◆ INFORMATION SHOWN:
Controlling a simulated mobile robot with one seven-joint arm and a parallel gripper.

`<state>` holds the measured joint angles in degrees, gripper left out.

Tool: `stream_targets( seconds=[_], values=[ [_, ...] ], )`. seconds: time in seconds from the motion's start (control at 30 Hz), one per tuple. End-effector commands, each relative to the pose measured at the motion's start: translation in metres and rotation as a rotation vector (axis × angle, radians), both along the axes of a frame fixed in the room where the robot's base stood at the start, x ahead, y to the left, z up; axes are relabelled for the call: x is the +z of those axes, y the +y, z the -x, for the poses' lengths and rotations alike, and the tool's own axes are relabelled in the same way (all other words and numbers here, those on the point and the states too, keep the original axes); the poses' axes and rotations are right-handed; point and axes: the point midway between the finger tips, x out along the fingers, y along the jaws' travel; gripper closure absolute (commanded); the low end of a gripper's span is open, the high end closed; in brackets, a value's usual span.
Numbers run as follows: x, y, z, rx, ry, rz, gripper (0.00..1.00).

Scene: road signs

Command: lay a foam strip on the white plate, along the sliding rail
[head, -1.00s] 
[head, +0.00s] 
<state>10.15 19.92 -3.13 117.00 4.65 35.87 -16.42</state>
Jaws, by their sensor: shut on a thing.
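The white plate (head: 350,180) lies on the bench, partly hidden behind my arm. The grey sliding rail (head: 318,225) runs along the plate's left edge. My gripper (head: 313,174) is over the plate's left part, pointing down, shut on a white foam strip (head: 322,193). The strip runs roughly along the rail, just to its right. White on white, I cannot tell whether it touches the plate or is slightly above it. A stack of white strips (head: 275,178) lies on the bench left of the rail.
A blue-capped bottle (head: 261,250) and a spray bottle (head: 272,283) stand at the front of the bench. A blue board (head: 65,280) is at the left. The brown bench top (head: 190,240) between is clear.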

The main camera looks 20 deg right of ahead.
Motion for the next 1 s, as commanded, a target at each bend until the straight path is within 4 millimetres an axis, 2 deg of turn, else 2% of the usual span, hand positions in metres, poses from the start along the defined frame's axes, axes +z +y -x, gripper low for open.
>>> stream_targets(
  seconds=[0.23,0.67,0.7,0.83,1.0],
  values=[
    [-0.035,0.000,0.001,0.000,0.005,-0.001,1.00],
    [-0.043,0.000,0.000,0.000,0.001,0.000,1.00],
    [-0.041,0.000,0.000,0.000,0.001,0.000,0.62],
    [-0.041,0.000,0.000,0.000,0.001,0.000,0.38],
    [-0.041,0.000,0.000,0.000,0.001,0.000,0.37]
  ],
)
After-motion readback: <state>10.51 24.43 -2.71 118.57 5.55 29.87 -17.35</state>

◆ EXERCISE AIM: Retype the material above, line by line, exactly.

◆ RESPONSE TO THIS EXERCISE:
Controlling a simulated mobile robot with one seven-joint arm and a parallel gripper.

`<state>` holds the measured joint angles in degrees, gripper left out.

Tool: `stream_targets( seconds=[_], values=[ [_, ...] ], )`. seconds: time in seconds from the motion's start (control at 30 Hz), one per tuple. End-effector commands, each relative to the pose measured at the motion's start: translation in metres and rotation as a rotation vector (axis × angle, radians), both along the axes of a frame fixed in the room where the robot's base stood at the start, x ahead, y to the left, z up; axes are relabelled for the call: x is the +z of those axes, y the +y, z the -x, for the poses' lengths and rotations alike, and the tool's own axes are relabelled in the same way (all other words and numbers here, those on the point and the states too, keep the original axes); the poses' axes and rotations are right-handed; point and axes: the point midway between the finger tips, x out along the fingers, y along the jaws' travel; gripper closure absolute (commanded); the low end of a gripper's span is open, the high end closed; in brackets, a value's usual span.
Numbers run as follows: x, y, z, rx, ry, rz, gripper (0.00..1.00).

Scene: road signs

Command: lay a foam strip on the white plate, along the sliding rail
[head, -1.00s] 
[head, +0.00s] 
<state>10.15 19.92 -3.13 117.00 4.65 35.87 -16.42</state>
Jaws, by their sensor: shut on a thing.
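The white plate (head: 350,180) lies on the bench, partly hidden behind my arm. The grey sliding rail (head: 318,225) runs along the plate's left edge. My gripper (head: 313,174) is over the plate's left part, pointing down, shut on a white foam strip (head: 322,193). The strip runs roughly along the rail, just to its right. White on white, I cannot tell whether it touches the plate or is slightly above it. A stack of white strips (head: 275,178) lies on the bench left of the rail.
A blue-capped bottle (head: 261,250) and a spray bottle (head: 272,283) stand at the front of the bench. A blue board (head: 65,280) is at the left. The brown bench top (head: 190,240) between is clear.

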The main camera looks 20 deg right of ahead.
Motion for the next 1 s, as commanded, a target at each bend until the straight path is within 4 millimetres an axis, 2 deg of turn, else 2% of the usual span, hand positions in metres, poses from the start along the defined frame's axes, axes +z +y -x, gripper low for open.
>>> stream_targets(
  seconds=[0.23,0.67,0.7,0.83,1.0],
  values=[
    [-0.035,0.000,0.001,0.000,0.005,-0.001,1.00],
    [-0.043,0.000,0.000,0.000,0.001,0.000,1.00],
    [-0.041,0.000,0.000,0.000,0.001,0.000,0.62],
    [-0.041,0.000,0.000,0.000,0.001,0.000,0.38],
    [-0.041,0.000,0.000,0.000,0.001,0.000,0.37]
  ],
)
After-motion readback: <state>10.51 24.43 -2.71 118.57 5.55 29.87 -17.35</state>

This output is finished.